Analysts predict that the Bank of Canada will maintain its current interest rates on Wednesday due to cooling inflation and stress in the global banking system, despite the acceleration of growth in the first quarter.
Last month, Governor Tiff Macklem announced that the Bank of Canada would pause its tightening campaign, leaving the benchmark rate at 4.50%.
Macklem stated that he wanted to allow the effects of the eight previous rate hikes to settle in and that the bank would refrain from further increases as long as inflation decreased as forecasted.
While growth at the start of the year has exceeded the Bank of Canada’s expectations, inflation has been gradually decreasing, reaching 5.2% in February from its peak of 8.1%.
However, the recent bank failures in the United States and Europe have raised concerns among central bankers about a potential widespread credit crunch.
“Having led the way to the sidelines, the widespread view is that the global banking sector strains will have locked (the Bank of Canada) there,” said Doug Porter, chief economist at BMO Capital Markets, in a note.
According to a Reuters poll of 33 economists, all of them believe that the Bank of Canada (BoC) will maintain its current key overnight rate.
However, the money markets are predicting that the central bank’s next action will be a rate cut.
On Wednesday, the BoC is set to release its monetary policy report, which will include new forecasts.
In January, the bank predicted 0.5% annualized growth in the first quarter; however, most analysts now anticipate growth to be approximately 2.5% following a period of stagnation in the fourth quarter of last year.
“Were it not for banking sector turmoil, central bankers might have seen enough evidence to raise rates again,” said Royce Mendes, head of macro strategy at Desjardins Group, in a note.
“The BoC will continue to warn that more hikes are possible,” he said.
Deputy Governor Toni Gravelle stated last month that the BoC is prepared to take action in the event of a significant market-wide stress in the financial system.

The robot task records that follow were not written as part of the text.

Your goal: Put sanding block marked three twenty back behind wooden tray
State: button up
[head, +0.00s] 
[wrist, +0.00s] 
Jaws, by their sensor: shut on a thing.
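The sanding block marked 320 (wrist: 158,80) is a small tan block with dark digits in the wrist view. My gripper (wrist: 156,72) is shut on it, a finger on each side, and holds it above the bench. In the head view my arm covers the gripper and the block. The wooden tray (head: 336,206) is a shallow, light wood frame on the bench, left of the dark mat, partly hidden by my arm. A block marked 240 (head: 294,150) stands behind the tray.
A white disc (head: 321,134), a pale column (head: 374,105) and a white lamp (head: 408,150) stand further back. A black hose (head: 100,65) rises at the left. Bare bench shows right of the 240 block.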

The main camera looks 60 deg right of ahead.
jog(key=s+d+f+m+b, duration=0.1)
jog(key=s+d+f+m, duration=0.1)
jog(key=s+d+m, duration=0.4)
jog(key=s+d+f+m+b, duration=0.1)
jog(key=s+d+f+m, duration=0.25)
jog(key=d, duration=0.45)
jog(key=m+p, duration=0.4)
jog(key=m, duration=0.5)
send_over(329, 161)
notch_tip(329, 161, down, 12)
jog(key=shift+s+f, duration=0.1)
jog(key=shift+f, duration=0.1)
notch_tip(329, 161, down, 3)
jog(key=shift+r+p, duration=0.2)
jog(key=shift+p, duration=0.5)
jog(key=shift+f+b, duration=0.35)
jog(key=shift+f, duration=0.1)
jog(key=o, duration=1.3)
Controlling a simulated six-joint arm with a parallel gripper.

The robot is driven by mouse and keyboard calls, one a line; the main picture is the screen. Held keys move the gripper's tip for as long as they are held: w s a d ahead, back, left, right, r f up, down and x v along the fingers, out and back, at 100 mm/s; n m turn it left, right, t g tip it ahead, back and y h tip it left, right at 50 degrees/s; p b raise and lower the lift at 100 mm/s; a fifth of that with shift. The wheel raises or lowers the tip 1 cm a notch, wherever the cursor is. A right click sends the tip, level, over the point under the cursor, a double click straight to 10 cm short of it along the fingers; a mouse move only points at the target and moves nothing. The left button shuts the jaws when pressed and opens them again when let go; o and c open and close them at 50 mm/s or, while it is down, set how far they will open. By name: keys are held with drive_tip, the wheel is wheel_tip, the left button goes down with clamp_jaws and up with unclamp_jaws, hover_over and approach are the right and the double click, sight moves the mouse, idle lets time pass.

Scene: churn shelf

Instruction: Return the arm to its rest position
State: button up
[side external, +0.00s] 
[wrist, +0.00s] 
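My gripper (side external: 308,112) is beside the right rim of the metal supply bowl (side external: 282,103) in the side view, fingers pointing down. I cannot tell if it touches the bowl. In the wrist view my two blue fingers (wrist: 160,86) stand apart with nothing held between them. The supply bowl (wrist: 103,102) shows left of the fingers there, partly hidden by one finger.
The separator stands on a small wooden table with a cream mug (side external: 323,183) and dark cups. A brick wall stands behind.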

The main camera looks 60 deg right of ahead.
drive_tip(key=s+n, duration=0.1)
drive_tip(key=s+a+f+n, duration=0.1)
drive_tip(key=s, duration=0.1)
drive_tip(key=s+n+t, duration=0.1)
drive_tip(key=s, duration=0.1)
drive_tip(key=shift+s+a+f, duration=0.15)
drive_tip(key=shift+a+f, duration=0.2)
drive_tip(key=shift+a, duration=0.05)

He also mentioned that Canada is not currently close to that point.
However, data provider ORTEX’s calculations reveal that hedge fund bets against Canada’s TD Bank Group amounted to $4.2 billion last week, making it the most shorted banking stock globally.
This has caused concern among some analysts due to the bank’s exposure to U.S. regional lenders.
“Hiking in this environment would put markets on high alert,” said Jay Zhao-Murray, FX Market Analyst at Monex Canada, in a note.
According to analysts, Canada’s rapid population growth might prompt the Bank of Canada to increase its estimate of the neutral interest rate, which currently sits at a range of 2% to 3%.
The neutral rate is the point at which monetary policy is neither boosting nor restraining the economy, and a rise in the projection may imply that the central bank anticipates interest rates will eventually stabilize at a higher level than previously anticipated.